Critics have constantly discussed Hemingway's precise style, and especially in the case of In Our Time, they have noted that he discusses certain topics such as war or personal relationships in a very indirect manner. He often creates meaning by omitting crucial details. In the vignettes he discusses the profound effect of violence by focusing on the reaction of humans to violence. These characters are usually soldiers or matadors, but in many cases he avoids describing the violence directly. Instead his omission of violent details draws attention to other aspects of the scene. In the case of war and personal relationships, his omission of details often captures the complicated emotions these topics encompass. His omission of details does not try to define the way the characters deal with these conflicts, but instead represents the difficulty of communicating such experiences.

Fishing and Skiing

Fishing and skiing activities dominate many of the stories. They represent an escape from the problems of society and of personal relationships. In "The End of Something" Nick and Marjorie are able to exist together as they fish for trout, but once they sit by the fire they end their relationship. In "Cross-Country Snow" skiing allows Nick and George to escape from the realities of their lives: George's education, and Nick's impending fatherhood.
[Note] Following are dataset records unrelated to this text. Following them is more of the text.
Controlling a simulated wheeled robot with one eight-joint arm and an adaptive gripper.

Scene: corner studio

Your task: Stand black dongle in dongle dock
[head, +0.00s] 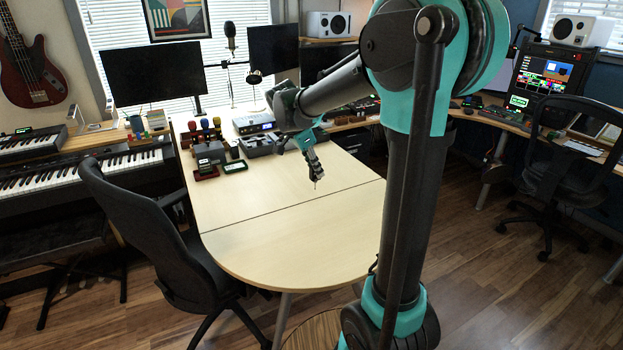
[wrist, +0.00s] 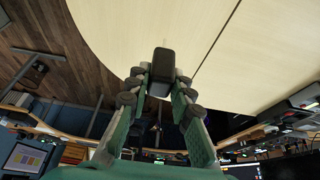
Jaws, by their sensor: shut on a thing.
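My gripper (head: 313,165) hangs over the right part of the pale table in the head view, pointing down. In the wrist view my gripper (wrist: 160,86) is shut on a small dark block, the black dongle (wrist: 163,63), which sticks out past the fingertips. The dongle is too small to make out clearly in the head view. The dongle dock cannot be told for certain. Small dark devices stand at the table's left side, among them one on a red base (head: 206,174) and a flat one with a pale green face (head: 236,167). My gripper is well to their right.
The pale table (head: 290,245) is bare at its middle and rounded front. A grey open box (head: 256,147) and a silver-blue unit (head: 254,123) stand behind the small devices. Black office chairs stand left (head: 150,225) and right (head: 575,150).

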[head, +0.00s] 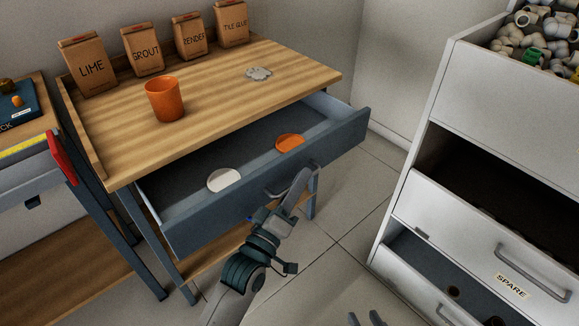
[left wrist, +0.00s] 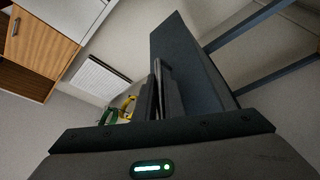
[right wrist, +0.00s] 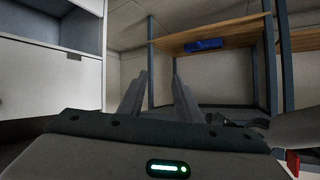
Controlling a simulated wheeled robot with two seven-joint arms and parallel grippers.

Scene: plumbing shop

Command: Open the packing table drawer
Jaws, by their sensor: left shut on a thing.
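The packing table (head: 215,95) has a wooden top and a grey-blue drawer (head: 275,180) that stands pulled out, its inside showing. A white disc (head: 224,180) and an orange disc (head: 290,142) lie in the drawer. My left gripper (head: 302,180) is at the drawer front and shut on its handle (head: 278,192), which it partly hides. In the left wrist view the fingers (left wrist: 158,90) are close together beside the dark drawer front (left wrist: 190,65). My right gripper (head: 366,318) is at the bottom edge of the head view; in the right wrist view its fingers (right wrist: 160,95) are apart with nothing between them.
An orange cup (head: 165,99), a grey piece (head: 258,73) and several paper bags (head: 142,50) stand on the tabletop. A white cabinet (head: 490,110) with a SPARE drawer (head: 480,235) stands at the right. Tiled floor (head: 350,215) lies free between it and the table.

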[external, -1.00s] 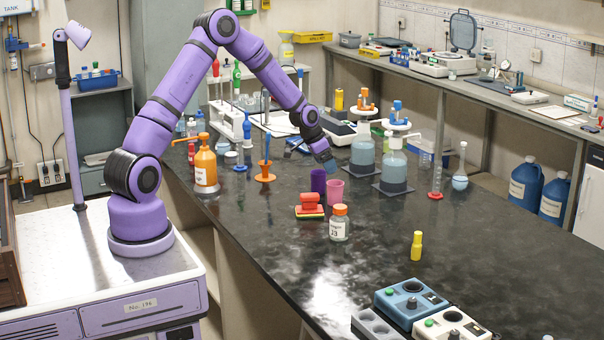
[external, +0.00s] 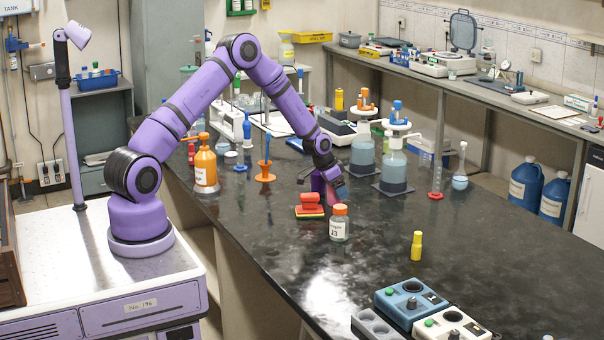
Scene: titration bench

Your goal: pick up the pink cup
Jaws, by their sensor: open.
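The pink cup (external: 334,194) stands on the dark bench top, mostly hidden by my gripper, with only a small pink part showing. My gripper (external: 335,197) points down at the cup, its fingers low around or just in front of it; I cannot tell which. The jaws are open. A purple cup (external: 317,182) stands right beside it on the left, partly covered by my gripper.
A red and yellow block-like object (external: 309,206) and an orange-capped jar (external: 339,225) stand close in front. Glass vessels with blue-grey liquid (external: 393,170) stand behind on the right. A yellow bottle (external: 416,246) is to the front right, with clear bench around it.

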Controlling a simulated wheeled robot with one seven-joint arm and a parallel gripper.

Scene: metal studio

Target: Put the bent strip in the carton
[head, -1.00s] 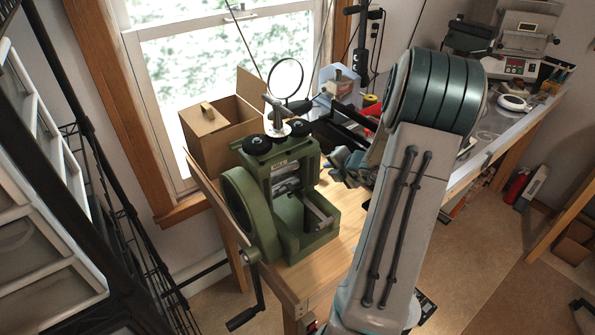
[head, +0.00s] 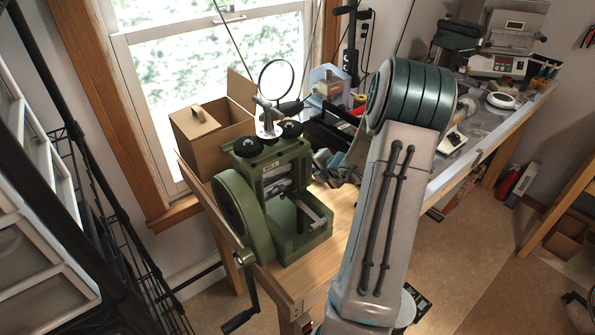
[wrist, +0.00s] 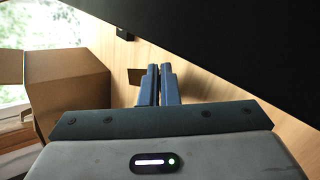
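The carton (head: 222,128), an open brown box, stands at the back left of the bench by the window. It also shows at the left of the wrist view (wrist: 70,85). My gripper (head: 325,163) is right of the green mill, partly hidden by my arm. In the wrist view its blue fingers (wrist: 160,70) are close together, with only a thin dark line between them. A small flat brown piece (wrist: 135,76) shows beside the left fingertip. I cannot tell whether it is the bent strip. I cannot make out the strip for certain in either view.
A green hand-cranked mill (head: 270,195) stands at the bench's near end, in front of the carton. A round magnifier (head: 277,80) rises behind it. Black and red tools lie behind my arm. A wire rack (head: 110,235) stands at the left.

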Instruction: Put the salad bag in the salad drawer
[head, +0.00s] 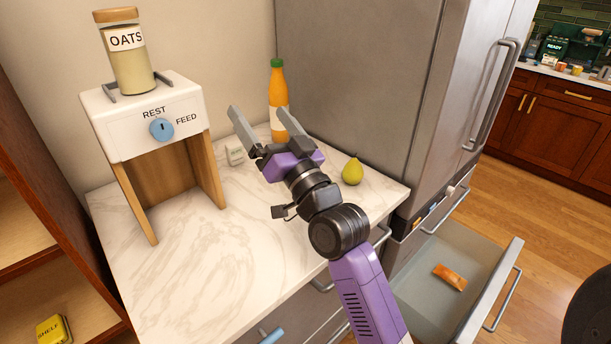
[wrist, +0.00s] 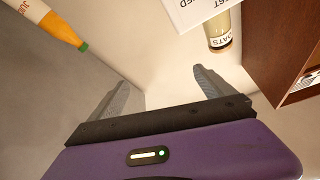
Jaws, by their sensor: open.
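My gripper (head: 256,112) is open and empty above the marble counter, beside an orange juice bottle. Its two fingers also show apart in the wrist view (wrist: 160,77), with nothing between them. The drawer (head: 420,299) at the bottom of the fridge is pulled out at the lower right. An orange packet (head: 450,277) lies inside it; I cannot tell its contents. I see nothing that I can clearly identify as a salad bag. The drawer is outside the wrist view.
The juice bottle (head: 279,100), a pear (head: 352,171) and a small white item (head: 235,155) stand on the counter (head: 220,250). An oats dispenser (head: 145,120) stands at the left. The fridge (head: 345,80) is right of the counter. A yellow box (head: 52,330) sits on the lower-left shelf.

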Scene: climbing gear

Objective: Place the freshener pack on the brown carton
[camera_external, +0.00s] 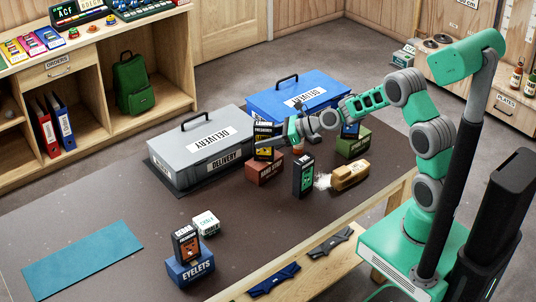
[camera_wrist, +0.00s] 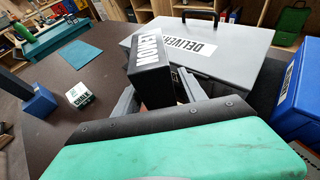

At George's suggestion that they may never go skiing again, Nick replies, "We've got to," as if their happiness depends upon it. In "Out of Season," fishing serves as an escape for Peduzzi and for the gentlemen. They escape society's rules but also the realities of their own lives. Although they never end up fishing, Peduzzi uses the trip to make money and get liquor, while the gentlemen escape for a short time the argument with his wife. In the story "Big Two Hearted River: Part II," fishing isolates Nick from society. He likes fishing on his own, much because he sees other fishers as a destructive force in nature. The details of fishing dominate the chapter and provide Nick with a way of escaping the mechanics of society.